▼

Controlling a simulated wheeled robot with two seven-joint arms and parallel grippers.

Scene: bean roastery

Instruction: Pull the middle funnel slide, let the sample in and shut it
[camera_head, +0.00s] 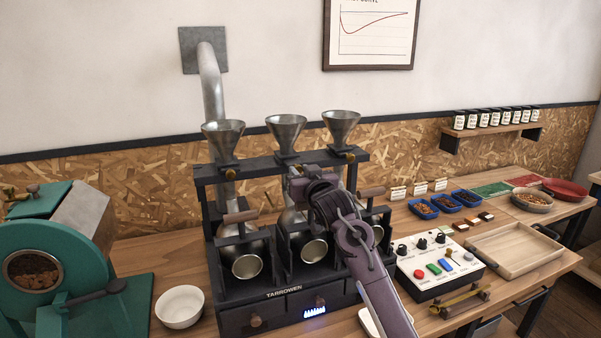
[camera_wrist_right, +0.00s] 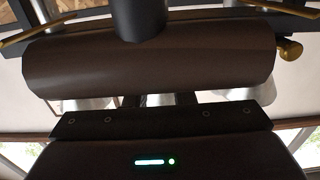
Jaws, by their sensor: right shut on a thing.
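The middle funnel (camera_head: 286,131) stands on the rack of the dark sample roaster (camera_head: 215,171), between the left funnel (camera_head: 223,137) and right funnel (camera_head: 341,125). My right gripper (camera_head: 299,181) is just below the middle funnel, shut at its slide knob; the fingertips and their contact are hidden. In the wrist view a brown wooden handle (camera_wrist_right: 150,60) on a dark stem fills the space before the camera and covers the fingers. How far the slide is out cannot be told, nor can any sample in the funnel be seen. My left gripper is out of view.
A wooden handle (camera_head: 240,217) sits left of my gripper and another (camera_head: 370,192) right of it, close to my arm. A white bowl (camera_head: 180,306) stands left of the roaster. A control panel (camera_head: 438,266) and wooden tray (camera_head: 515,253) lie to the right.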

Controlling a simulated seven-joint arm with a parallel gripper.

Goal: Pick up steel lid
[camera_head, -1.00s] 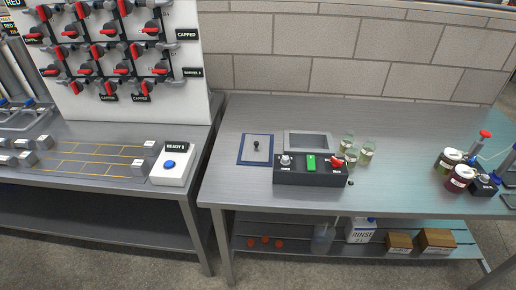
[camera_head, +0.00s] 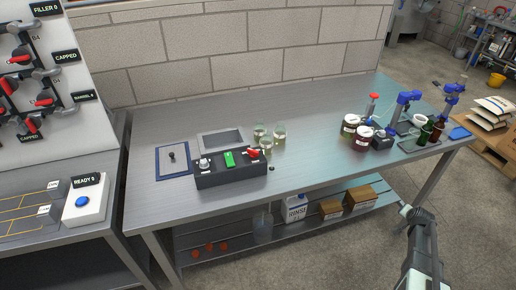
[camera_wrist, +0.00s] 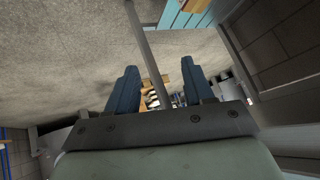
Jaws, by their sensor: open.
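The steel lid (camera_head: 172,166) looks like a flat grey plate with a small black knob. It lies on a blue-edged mat (camera_head: 159,176) at the left of the steel bench, in the head view. My gripper (camera_wrist: 160,82) is open in the wrist view, with two blue fingers apart and no held object visible between them. My arm shows at the lower right of the head view, in front of the bench and far from the lid. I cannot make out the lid in the wrist view.
Right of the lid are a rectangular steel basin (camera_head: 222,141), a black control box (camera_head: 230,170) and glass jars (camera_head: 279,134). Dark jars (camera_head: 351,126) and blue-topped devices (camera_head: 407,98) stand farther right. The bench (camera_head: 310,106) is clear at the back middle.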

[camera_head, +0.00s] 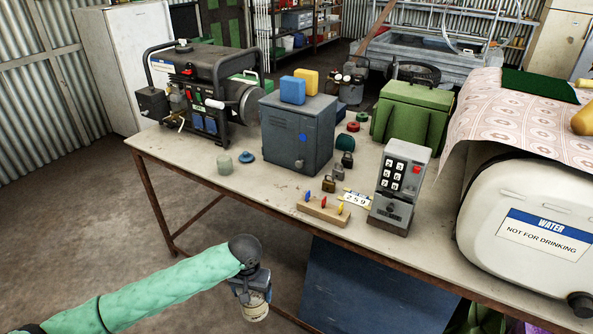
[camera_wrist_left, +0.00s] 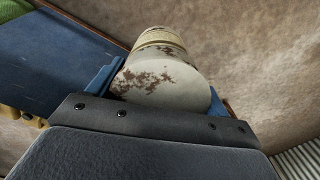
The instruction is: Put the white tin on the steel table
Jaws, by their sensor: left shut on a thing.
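The white tin (camera_head: 256,309) is cream-white, with rust patches that show in the left wrist view (camera_wrist_left: 162,84). My left gripper (camera_head: 252,287) is shut on it, and blue finger parts show on both sides of it in the wrist view. The gripper and tin are in front of the steel table (camera_head: 250,190), off its near edge and lower in the picture. The table has a worn pale top and rusty legs. My right gripper is not in view.
On the table stand a generator (camera_head: 205,95), a grey metal cabinet (camera_head: 297,135), a keypad box (camera_head: 400,185), a wooden peg block (camera_head: 323,210) and padlocks (camera_head: 328,184). A pale green jar (camera_head: 224,164) is near the front. A water tank (camera_head: 530,215) stands right. The table's front left is fairly clear.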

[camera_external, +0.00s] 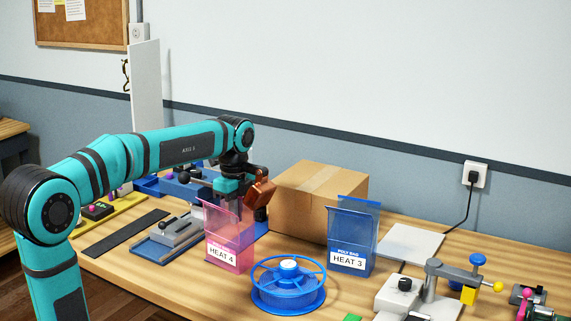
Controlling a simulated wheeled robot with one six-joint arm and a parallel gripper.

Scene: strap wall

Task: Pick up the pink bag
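The pink bag (229,241), see-through and labelled "HEAT 4", stands upright on the wooden table near the middle. A similar blue bag (352,236), labelled "HEAT 3", stands to its right. My gripper (228,202) is at the top of the pink bag, with my arm reaching in from the left. The gripper's fingers are small and partly hidden by the bag's upper part, so I cannot tell whether they are open or touching it.
A cardboard box (324,190) stands just behind the bags. A blue spool-like wheel (289,285) lies in front, between them. A clamp fixture (452,282) is at the right. A grey block on a blue base (170,236) and a dark strip (127,233) lie at the left.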

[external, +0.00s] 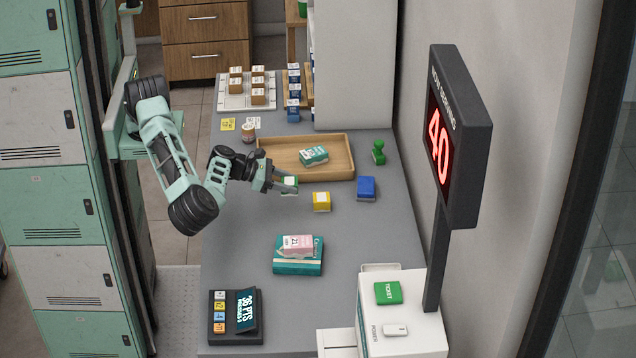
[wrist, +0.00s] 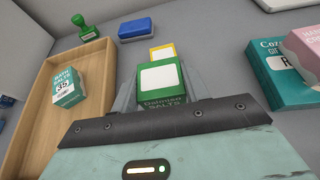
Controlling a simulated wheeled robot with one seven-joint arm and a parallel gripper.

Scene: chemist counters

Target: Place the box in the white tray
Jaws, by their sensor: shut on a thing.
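My gripper (external: 284,184) is shut on a green box with a white label (external: 290,186), above the grey counter near the front edge of the wooden tray. In the wrist view the same box (wrist: 161,78) sits between the two fingers, its label facing the camera; its lower end is partly hidden. A flat white tray (external: 228,104) lies at the far left end of the counter, with several small brown boxes on it. The white tray is not visible in the wrist view.
The wooden tray (external: 349,175) holds a teal-and-white box (external: 314,155). A yellow box (external: 321,201), a blue box (external: 366,188) and a green stamp (external: 378,152) stand nearby. Blue boxes (external: 293,112) are right of the white tray.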

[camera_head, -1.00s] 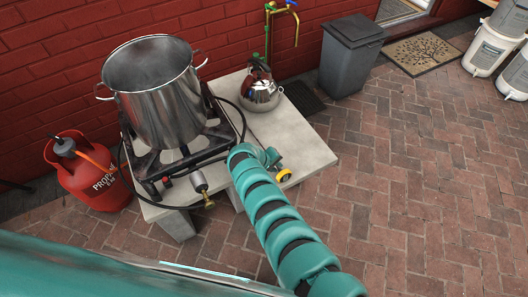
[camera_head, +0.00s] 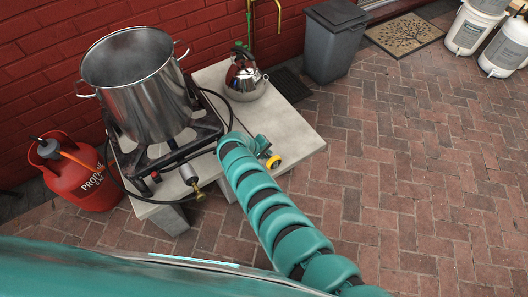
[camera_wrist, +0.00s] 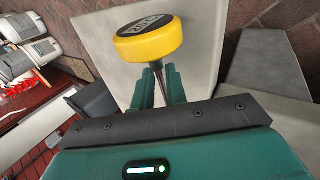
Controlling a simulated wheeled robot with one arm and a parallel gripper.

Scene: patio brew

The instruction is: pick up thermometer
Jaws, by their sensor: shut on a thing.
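The thermometer has a round yellow head with a dark display (camera_wrist: 148,40) and a thin metal stem. In the wrist view the stem runs down between the fingers of my gripper (camera_wrist: 158,85), which is shut on it. In the head view the yellow head (camera_head: 273,162) shows beside my gripper (camera_head: 262,148), over the right part of the pale bench. My arm hides part of the gripper there. The stem's lower end is hidden, so I cannot tell whether it touches the bench.
A steel pot (camera_head: 142,85) stands on a burner (camera_head: 165,150) at the left of the bench (camera_head: 295,125). A red propane tank (camera_head: 82,178) is at left, a grey bin (camera_head: 333,40) behind. The brick floor at right is clear.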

▲

Task details: Count every line of the records that holds the string "simulated". Write only the total.

Finished answer: 5